Als der fraktionslose Abgeordnete Robert Farle am 27. April im Bundestag spricht, nennt er die Klimaschutzpolitik der Bundesregierung einen „Irrsinn“. Denn Deutschland habe einen sehr kleinen Anteil am weltweiten CO2-Ausstoß. Wie klein dieser sei, rechnet er seinen Kolleginnen und Kollegen wie folgt vor: 

„78 Prozent unserer Luft ist Stickstoff, 21 Prozent Sauerstoff, 1 Prozent sind Edelgase und Spurengas wie Kohlendioxid. Der CO2-Anteil beträgt 0,04 Prozent. Vom jährlichen CO2-Ausstoß produziert die Natur selbst 96 Prozent und lediglich 4 Prozent sind menschengemacht. 4 Prozent von 0,04 Prozent ergeben 0,0016 Prozent menschengemachtes CO2. Der Anteil Deutschlands daran ist 1,76 Prozent. Deutschland beeinflusst vom weltweiten CO2-Anteil in der Luft 0,000028 Prozent.“

Farles Rechnung zum „Klima-Irrsinn“ verbreitet sich anschließend in Sozialen Netzwerken. Auf Tiktok wurde sie mehr als 800.000 Tausend Mal angezeigt und mehrfach auf Telegram und Twitter verbreitet. Leserinnen und Leser schickten sie uns auch zur Überprüfung per Whatsapp. Eine ähnliche Rechnung verbreitet sich seit mehr als zehn Jahren: Deutschlands CO2-Anteil in der Luft liege nur bei 0,00004712 Prozent. Wie wir bereits 2019 in einem Faktencheck berichteten, stimmt das ebenso wie die aktuelle Rechnung nicht. 
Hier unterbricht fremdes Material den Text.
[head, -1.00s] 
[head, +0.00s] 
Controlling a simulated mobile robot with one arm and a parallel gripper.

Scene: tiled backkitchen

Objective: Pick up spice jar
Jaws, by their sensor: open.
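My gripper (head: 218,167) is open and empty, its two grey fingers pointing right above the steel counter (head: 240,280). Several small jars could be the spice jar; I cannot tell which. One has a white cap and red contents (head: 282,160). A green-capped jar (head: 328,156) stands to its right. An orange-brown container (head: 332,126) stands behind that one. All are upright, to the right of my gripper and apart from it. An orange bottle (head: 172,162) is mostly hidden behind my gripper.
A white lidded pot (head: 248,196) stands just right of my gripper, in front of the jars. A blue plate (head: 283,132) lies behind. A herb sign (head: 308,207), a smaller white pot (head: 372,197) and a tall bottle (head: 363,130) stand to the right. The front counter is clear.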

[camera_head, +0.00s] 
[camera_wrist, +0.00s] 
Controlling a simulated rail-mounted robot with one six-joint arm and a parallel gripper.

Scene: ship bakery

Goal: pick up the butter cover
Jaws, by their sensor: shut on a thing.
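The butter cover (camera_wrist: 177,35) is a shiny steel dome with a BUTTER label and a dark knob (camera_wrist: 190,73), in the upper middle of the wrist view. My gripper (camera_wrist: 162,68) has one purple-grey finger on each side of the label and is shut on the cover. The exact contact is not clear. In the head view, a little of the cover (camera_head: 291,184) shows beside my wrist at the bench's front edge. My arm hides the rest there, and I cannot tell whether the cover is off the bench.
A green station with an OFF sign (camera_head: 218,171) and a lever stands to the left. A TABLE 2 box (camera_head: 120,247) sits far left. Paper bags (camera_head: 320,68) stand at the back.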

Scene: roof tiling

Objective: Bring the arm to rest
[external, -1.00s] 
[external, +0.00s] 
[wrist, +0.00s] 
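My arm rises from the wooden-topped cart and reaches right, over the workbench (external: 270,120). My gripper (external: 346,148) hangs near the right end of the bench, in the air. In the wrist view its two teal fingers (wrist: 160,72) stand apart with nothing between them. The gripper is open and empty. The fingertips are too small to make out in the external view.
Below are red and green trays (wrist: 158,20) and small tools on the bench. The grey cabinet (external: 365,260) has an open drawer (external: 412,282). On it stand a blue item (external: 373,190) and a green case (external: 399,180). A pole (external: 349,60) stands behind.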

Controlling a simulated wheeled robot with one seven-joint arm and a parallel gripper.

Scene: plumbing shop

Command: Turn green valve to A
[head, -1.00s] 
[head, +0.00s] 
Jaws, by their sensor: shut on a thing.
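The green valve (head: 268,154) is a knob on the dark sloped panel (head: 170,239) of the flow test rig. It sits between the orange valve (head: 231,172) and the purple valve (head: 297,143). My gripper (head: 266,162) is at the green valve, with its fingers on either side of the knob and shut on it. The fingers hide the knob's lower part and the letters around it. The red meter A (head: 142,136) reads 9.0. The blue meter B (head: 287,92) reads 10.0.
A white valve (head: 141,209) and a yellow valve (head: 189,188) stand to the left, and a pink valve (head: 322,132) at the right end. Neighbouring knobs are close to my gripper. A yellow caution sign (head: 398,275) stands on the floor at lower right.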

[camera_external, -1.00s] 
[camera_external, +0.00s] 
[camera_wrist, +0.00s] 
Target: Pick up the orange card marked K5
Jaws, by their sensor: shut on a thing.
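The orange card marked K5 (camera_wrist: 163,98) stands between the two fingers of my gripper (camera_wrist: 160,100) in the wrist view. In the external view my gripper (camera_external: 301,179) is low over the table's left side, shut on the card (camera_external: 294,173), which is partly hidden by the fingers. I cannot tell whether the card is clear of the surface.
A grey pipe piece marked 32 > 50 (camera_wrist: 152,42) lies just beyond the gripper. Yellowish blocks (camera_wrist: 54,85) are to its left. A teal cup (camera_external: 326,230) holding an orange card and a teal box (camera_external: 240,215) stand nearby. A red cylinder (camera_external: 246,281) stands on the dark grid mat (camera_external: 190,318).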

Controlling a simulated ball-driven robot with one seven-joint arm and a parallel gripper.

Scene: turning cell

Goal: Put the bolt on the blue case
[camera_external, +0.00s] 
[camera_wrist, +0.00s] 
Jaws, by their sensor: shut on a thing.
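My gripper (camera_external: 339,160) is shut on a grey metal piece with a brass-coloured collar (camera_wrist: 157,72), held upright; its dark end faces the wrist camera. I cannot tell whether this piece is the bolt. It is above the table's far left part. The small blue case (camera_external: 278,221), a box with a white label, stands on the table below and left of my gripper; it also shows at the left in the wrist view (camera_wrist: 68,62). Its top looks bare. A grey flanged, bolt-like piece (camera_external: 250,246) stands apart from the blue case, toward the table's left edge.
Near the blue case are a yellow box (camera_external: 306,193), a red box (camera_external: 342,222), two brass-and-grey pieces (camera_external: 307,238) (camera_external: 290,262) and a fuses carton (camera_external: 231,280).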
Deutschlands Anteil am weltweiten CO2-Ausstoß liegt aktuell bei rund 1,8 Prozent – diesen Anteil dann noch einmal ins Verhältnis zur gesamten Luft zu setzen, wie Farle es macht, macht keinen Sinn. Die vom Menschen verursachte CO2-Konzentration, gemessen an der gesamten CO2-Konzentration, beträgt rund 33 Prozent. Eine generelle Gegenüberstellung mit dem CO2-Ausstoß der Natur ist nicht schlüssig. Die Natur nimmt – im Gegensatz zum Menschen – ihren CO2-Ausstoß vollständig wieder auf. 

Wir haben Robert Farle unsere Ergebnisse vorgelegt und um eine Rückmeldung zu seiner Rechnung gebeten. Eine Antwort erhielten wir bislang nicht.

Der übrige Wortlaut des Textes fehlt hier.